I hope one day I can re-host Hungarian websites that are dead now but have been archived. Or, at least, create a Wayback Machine for Hungarian websites, that would also serve as a mirror to the corresponding Internet Archive items.
As for the URL Team project, given that the discovered URLs have not been saved in WARC format (yet) but in a format difficult to access and read, a shorturl-resolver service for already gone URL shorteners would be useful. It would be kind of a Wayback Machine for URL shorteners. It wouldn't even be difficult to set up, based on URL Team databases.
I would also be glad to record Hungarian radio and television channels' programme 24/7, but that would require a vast amount of resources, Until / instead of that, I'll probably collect some recordings of notable Hungarian TV and radio programmes and moments from YouTube.
Hungarian articles about Archive Team
Below I've collected online Hungarian news articles published about Archive Team that I've been able to find. The list is in reversed chronological order.
- Péter Szűcs: Az internet nem felejt (The internet doesn't forget). itcafe.hu, 2015-03-05. (About ArchiveTeam's activity in general.)
- Dániel Dojcsák: Elpusztulhat a nem profitképes online tartalom (Non-profitable online content may vanish). hwsw.hu, 2013-12-03. (Mentions ArchiveTeam saving Blip videos.)
- Mit szóltok filmletöltők? Két héttel a bezárása után ismét működik a népszerű torrentoldal (What do you say, movie leechers? Two weeks after its closure popular torrent site runs again). hvg.hu, 2013-10-30. (About IsoHunt restoration.)
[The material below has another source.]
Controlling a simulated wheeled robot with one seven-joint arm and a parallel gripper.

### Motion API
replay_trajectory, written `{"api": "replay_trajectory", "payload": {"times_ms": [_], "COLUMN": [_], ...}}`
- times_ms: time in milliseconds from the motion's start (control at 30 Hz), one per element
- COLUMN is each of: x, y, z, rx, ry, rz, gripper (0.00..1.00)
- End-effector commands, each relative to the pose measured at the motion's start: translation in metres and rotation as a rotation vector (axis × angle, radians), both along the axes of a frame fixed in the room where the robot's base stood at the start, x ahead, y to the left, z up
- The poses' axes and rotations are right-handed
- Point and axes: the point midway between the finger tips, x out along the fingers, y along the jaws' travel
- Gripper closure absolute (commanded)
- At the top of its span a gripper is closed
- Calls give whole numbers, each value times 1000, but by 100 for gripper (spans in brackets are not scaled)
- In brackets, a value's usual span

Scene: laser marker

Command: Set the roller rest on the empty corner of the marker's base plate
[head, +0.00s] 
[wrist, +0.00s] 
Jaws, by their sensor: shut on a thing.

- Lementik a legnagyobb torrentkeresőt (They download the biggest torrent search site). index.hu, 2013-10-21. (About saving IsoHunt.)
- Ádám Szedlák: Új otthont kaptak az őshonlapok (The ancient websites got a new home). origo.hu, 2009-11-02. (About Geocities.)
- Ádám Szedlák: Megmentik az őshonlapokat (They are saving the ancient websites). origo.hu, 2009-05-13. (About Geocities.)
- Sándor Berta: Archiválják a GeoCities-tartalmakat (They archive GeoCities' contents). sg.hu, 2009-05-04.